Now times have changed. There are more democratic governments, and there is more investment and development. True, that has not always been exponential, but has been well directed and has stimulated emerging economies with good attractions such as South Africa (host of a World Cup of Soccer, and being the first African country to participate). Kenya follows, impelling the formalization of its micro and small entrepreneurs, You can also include Equatorial Guinea in the scenario, the hidden oil reserve of Spain and perhaps a good part of Europe.

All this indicates that the horizon looks very promising. There will be growth platforms for the local businessmen of each of the signatory countries, and with that, real wealth increasing through the free exchange of goods and services and investments. However, there are also great challenges to make order and harmony prevail.

Challenges remain

Among these challenges are establishing the minimum and necessary legal frameworks so that resolutions of conflicts and disputes can be carried out efficiently.

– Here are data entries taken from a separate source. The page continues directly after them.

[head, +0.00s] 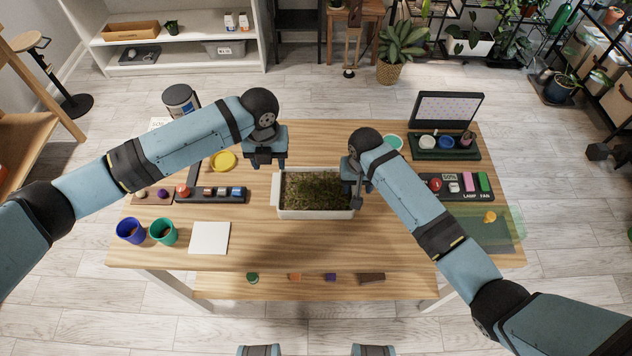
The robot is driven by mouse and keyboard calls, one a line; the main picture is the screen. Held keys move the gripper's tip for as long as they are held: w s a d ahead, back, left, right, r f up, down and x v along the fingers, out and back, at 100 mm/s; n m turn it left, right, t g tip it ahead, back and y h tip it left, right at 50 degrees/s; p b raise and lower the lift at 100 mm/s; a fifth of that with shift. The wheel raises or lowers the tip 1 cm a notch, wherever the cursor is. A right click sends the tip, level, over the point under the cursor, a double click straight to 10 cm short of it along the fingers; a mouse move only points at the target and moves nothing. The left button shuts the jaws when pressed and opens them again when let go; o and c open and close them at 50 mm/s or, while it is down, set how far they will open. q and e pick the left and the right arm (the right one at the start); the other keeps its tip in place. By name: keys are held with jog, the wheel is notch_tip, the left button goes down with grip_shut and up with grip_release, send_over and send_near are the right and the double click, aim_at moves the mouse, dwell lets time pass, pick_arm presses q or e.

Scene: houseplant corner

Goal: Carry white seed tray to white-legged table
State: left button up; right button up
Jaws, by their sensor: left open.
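The white seed tray (315,214), filled with soil and green sprouts, sits level at the middle of a wooden-topped table (300,252) with pale, white-looking legs (178,291). My left gripper (267,163) points down, open and empty, just beyond and left of the tray's far left corner. My right gripper (355,187) is at the tray's right end. It covers part of that end, and its own wrist hides much of it. I cannot tell whether its fingers touch or grip the rim.
Blue (130,231) and green (163,232) cups and a white square (210,238) lie left. A dark control panel (455,186), a dark tray with pots (443,148) and a translucent green panel (485,232) are right. Bare wood lies in front of the seed tray.

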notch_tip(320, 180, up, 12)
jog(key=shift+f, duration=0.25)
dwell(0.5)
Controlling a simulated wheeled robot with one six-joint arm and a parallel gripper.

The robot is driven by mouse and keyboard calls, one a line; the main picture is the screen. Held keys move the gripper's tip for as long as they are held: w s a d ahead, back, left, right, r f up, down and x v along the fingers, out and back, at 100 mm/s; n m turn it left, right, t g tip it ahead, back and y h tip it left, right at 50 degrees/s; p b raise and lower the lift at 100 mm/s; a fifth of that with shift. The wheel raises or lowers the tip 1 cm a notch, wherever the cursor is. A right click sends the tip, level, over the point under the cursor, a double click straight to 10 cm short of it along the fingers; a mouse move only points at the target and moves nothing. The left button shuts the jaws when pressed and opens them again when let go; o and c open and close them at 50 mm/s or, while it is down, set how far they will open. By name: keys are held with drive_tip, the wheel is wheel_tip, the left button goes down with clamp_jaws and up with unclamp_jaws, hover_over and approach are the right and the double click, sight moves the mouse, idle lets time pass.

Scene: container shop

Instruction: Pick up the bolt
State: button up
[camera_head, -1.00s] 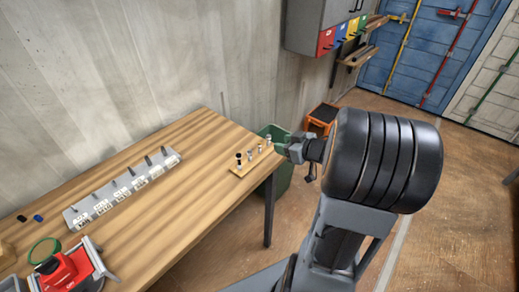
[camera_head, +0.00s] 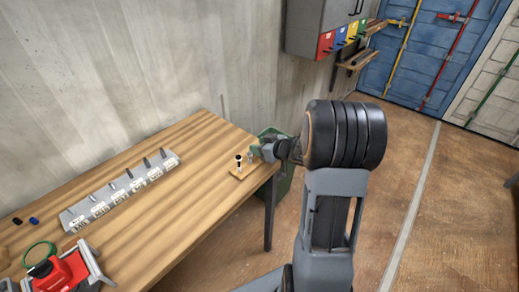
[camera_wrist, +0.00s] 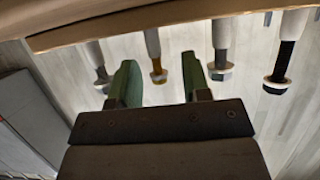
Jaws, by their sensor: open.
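Several bolts stand in a row on a small wooden holder (camera_head: 241,172) at the right end of the workbench. In the head view the dark-topped bolt (camera_head: 239,158) is clear, while others are partly hidden by my gripper (camera_head: 263,151), which is at the holder's right side. In the wrist view the holder (camera_wrist: 160,17) runs along the top, with a brass-coloured bolt (camera_wrist: 157,65), a grey bolt (camera_wrist: 221,62) and a black bolt (camera_wrist: 285,62). My gripper (camera_wrist: 162,78) is open; the brass-coloured bolt appears between its green fingers. Contact cannot be told.
A grey labelled rack (camera_head: 120,190) with several upright pegs lies along the bench (camera_head: 185,185). A red device (camera_head: 62,272) and a green ring (camera_head: 40,252) are at the front left. A green bin (camera_head: 284,183) stands beyond the bench's right end. The bench's middle is clear.

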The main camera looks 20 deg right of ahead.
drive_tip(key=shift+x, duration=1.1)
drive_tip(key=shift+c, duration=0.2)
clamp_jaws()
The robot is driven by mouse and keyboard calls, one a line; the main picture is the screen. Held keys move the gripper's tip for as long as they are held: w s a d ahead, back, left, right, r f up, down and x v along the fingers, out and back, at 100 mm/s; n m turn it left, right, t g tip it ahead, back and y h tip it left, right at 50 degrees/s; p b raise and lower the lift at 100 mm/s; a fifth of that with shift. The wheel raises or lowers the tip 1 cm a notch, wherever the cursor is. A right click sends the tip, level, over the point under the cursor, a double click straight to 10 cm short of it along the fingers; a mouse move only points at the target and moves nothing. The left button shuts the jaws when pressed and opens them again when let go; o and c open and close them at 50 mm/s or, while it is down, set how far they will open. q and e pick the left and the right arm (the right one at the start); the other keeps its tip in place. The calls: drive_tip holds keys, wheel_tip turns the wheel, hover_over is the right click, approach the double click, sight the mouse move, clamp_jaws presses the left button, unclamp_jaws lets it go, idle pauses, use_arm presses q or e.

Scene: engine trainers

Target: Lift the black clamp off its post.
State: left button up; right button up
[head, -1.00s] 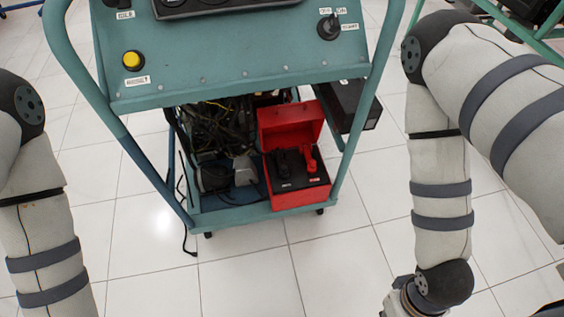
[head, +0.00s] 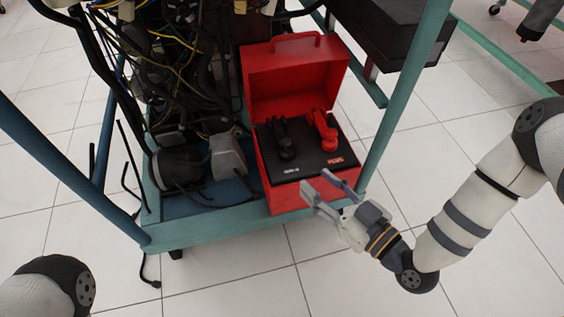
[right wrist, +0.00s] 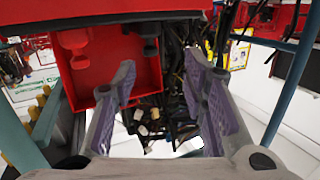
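The black clamp (head: 285,142) stands upright on the dark panel of an open red box (head: 287,203), left of a red clamp (head: 322,130). Its post is not visible separately. My right gripper (head: 313,178) is open and empty, in front of the box's front right part, apart from the black clamp. In the right wrist view, my open right gripper (right wrist: 163,75) shows both fingers spread, with the black clamp (right wrist: 149,30) and the red clamp (right wrist: 75,40) beyond at the top. My left gripper is out of the head view.
The box sits on the lower shelf of a teal cart (head: 215,233). Wiring and engine parts (head: 180,165) crowd its left side. A cart upright (head: 400,95) and a black case (head: 395,35) stand to the right. The open red lid (head: 295,78) rises behind the clamps. Tiled floor in front is clear.

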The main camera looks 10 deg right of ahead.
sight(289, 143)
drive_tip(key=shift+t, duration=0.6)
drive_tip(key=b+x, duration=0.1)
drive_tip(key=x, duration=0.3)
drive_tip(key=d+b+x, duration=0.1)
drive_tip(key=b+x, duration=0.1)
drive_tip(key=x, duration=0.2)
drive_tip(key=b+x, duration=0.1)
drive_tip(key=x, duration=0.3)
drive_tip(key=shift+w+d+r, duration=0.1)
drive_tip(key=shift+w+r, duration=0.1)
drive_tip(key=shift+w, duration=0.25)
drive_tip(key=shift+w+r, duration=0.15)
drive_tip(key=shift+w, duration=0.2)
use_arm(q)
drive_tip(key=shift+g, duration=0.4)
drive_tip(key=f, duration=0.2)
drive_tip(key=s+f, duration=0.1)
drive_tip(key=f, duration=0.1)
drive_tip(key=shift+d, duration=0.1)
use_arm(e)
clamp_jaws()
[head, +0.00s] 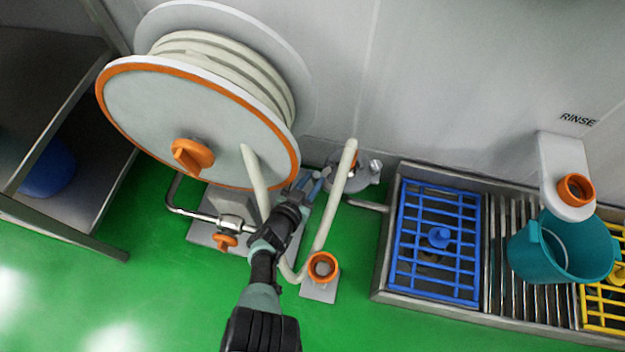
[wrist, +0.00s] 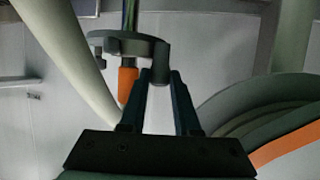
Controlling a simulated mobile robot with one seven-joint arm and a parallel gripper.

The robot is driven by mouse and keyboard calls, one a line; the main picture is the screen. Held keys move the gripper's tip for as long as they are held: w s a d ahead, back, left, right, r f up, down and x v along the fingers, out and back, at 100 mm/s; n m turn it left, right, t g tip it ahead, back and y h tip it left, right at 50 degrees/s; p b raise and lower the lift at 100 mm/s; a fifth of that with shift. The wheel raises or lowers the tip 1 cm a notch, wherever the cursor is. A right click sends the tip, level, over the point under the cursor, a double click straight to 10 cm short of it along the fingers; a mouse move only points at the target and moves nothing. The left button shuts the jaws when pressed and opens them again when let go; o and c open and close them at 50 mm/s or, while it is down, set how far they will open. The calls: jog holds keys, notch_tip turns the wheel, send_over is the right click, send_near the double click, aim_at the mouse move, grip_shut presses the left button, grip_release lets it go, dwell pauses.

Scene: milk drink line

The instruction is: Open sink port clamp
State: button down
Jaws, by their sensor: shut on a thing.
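The sink port clamp (head: 361,176) is a grey, rounded metal fitting low at the wall, partly hidden by a cream hose. In the wrist view the grey clamp (wrist: 128,43) shows as a curved band with a block-like end (wrist: 160,62) at its right. My gripper (head: 323,176) reaches to it from the lower left, between two cream hose runs. In the wrist view my gripper (wrist: 160,80) has its two fingertips on either side of the block-like end and is shut on it. An orange part (wrist: 127,84) sits just below the band. The clamp's far side is hidden.
A large hose reel (head: 190,125) with an orange rim stands at the left. The cream hose (head: 335,195) rises close beside my gripper. An orange-ringed holder (head: 322,267) stands on the green floor. A drain trough with a blue grate (head: 437,240) and teal bucket (head: 545,250) lie right.

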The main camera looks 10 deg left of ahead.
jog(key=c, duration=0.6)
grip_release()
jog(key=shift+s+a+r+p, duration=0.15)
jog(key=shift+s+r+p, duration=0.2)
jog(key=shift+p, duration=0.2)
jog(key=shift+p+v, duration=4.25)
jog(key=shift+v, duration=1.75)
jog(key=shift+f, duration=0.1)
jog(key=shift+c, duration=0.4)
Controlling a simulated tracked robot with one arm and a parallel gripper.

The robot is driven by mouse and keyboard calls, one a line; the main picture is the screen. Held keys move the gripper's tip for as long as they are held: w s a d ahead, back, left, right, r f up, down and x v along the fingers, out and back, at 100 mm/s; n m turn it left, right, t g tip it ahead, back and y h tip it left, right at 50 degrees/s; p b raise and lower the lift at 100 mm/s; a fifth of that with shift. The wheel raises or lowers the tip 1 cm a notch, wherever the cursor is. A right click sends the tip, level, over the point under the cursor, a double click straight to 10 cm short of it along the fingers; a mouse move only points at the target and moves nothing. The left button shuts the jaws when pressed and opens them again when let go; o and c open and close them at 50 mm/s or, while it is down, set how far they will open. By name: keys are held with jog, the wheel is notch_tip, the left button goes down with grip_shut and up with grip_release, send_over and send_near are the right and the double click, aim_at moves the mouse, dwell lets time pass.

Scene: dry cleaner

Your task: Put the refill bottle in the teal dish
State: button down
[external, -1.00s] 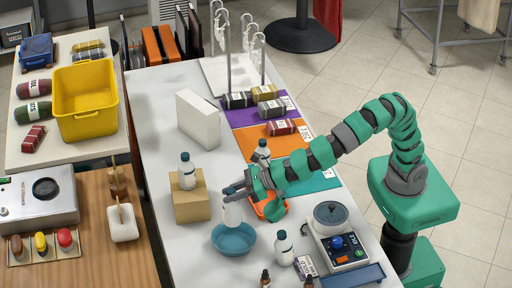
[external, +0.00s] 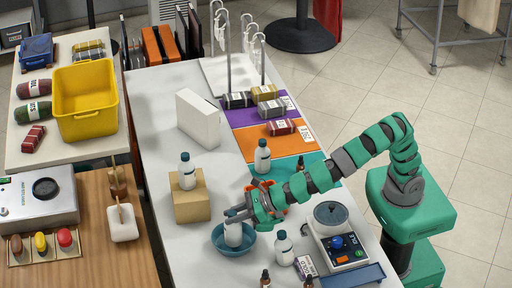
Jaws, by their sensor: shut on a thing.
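The teal dish (external: 217,245) stands on the white table, left of the scale. My gripper (external: 236,216) is shut on a white bottle (external: 233,235), which I take to be the refill bottle. The bottle is about upright and its lower part shows within the dish's rim. I cannot tell whether its base touches the dish's bottom. My fingers cover the bottle's top.
A similar bottle (external: 283,248) stands close right of the dish. Another bottle (external: 187,171) stands on a cardboard box (external: 192,203); a third (external: 262,157) stands by the coloured mats. A scale (external: 337,239) and small dark dropper bottles (external: 265,279) are nearby.

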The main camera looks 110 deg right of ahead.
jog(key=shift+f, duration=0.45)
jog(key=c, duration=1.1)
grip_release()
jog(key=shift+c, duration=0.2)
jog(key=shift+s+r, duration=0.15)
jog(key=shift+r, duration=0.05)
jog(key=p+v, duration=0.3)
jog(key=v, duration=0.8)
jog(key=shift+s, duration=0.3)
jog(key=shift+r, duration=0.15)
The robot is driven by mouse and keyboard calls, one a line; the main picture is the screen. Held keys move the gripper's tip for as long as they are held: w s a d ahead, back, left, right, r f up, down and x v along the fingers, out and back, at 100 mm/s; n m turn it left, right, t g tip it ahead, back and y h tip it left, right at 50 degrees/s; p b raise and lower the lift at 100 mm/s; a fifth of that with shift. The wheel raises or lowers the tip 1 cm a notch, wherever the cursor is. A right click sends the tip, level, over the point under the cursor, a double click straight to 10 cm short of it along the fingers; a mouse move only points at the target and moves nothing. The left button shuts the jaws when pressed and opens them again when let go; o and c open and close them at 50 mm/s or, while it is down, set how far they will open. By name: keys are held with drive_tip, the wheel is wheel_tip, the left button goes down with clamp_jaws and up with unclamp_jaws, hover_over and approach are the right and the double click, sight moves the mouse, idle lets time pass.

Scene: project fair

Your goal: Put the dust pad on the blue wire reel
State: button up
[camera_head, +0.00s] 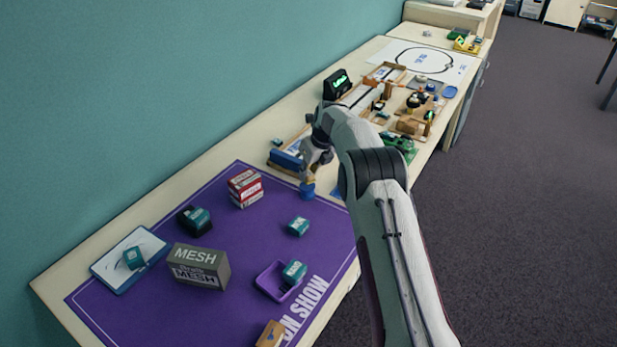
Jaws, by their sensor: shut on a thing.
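My gripper (311,174) points down above the near part of the table, at the left edge of my arm. It is shut on a small thing, mostly hidden by the fingers; I take it for the dust pad, but its shape is too small to make out. A small round blue thing, apparently the blue wire reel (307,190), stands upright on the purple mat's far edge, directly below the fingertips. A tan patch shows between the fingers and the blue top. I cannot tell whether the held thing touches the reel.
The purple mat (225,240) bears a red-and-white box (245,188), a grey MESH box (200,267), a purple tray (272,282) and several teal blocks. Wooden frames and parts crowd the table beyond.

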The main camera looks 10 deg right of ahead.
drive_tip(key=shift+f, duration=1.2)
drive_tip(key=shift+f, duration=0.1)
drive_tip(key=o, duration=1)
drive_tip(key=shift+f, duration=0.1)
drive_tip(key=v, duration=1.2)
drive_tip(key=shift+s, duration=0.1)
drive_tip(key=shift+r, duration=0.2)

Another significant challenge for all governments will be to modernize and improve the road infrastructure of all the countries involved. When talking about road infrastructure, I refer to all forms of transport that are part of the channels of supply chains used in commerce. The network of roads and highways are best to start with, as this should dramatically reduce the transit times of heavy transport and people throughout the treaty regions.

It will be important to accentuate the efficiency of infrastructure and customs personnel within borders, so that there is free transit of merchandise according to the bases of the treaty, combined with the internal laws of the country where it is only transited or is the end point of destination of the goods or people. More investment should also be made in the rail network, as well as in ports and airports.

These last three types of road infrastructures are critical for commercial development, since supply chains that have efficient multi-modal forms bring reduced costs, increasing the competitiveness of all the countries involved in this agreement.

E-commerce is also an important part of the future of this vision, which will be supported by clear rules, together with a modern regulatory framework. It could create the conditions to generate the sale of millions of products, following the major global trends of retail and business to business (B2B).

Another critical and major challenge is financial control, due to the high flow of transactions that will result from the opening of investment markets and the exchange of goods and services, as well as the mobility of people.

This control should be aimed at monitoring monetary flows and their origins. The scourge of money laundering is a global problem, and is also an issue within Africa. It may not be easy to apply more efficient controls and policies adapted to the reality of the way in which criminal structures operate. However, the support of countries with more development in establishing and enforcing financial controls could help Africa, supporting economic growth through trade and investment, and bringing development and prosperity for its inhabitants.

Beyond just sending humanitarian aid (which has been vital in most cases), it is extremely important to support the African continent so that they can make full use of their potential and thereby also enter more markets globally. Being more efficient as a block will also bring improvements at the individual level of each country, since together they can improve their negotiations with other large economies, which otherwise would be impossible.

This treaty is the best example of what looks to be a trend in world trade: an economy of blocks. I firmly believe that Africa is reinventing itself.  We can already see a new Africa, open and determined to compete strongly in the global conglomerate.

Disclaimer: The opinions expressed in this article are those of the contributing author, and do not necessarily reflect those of the Forum for International Trade Training.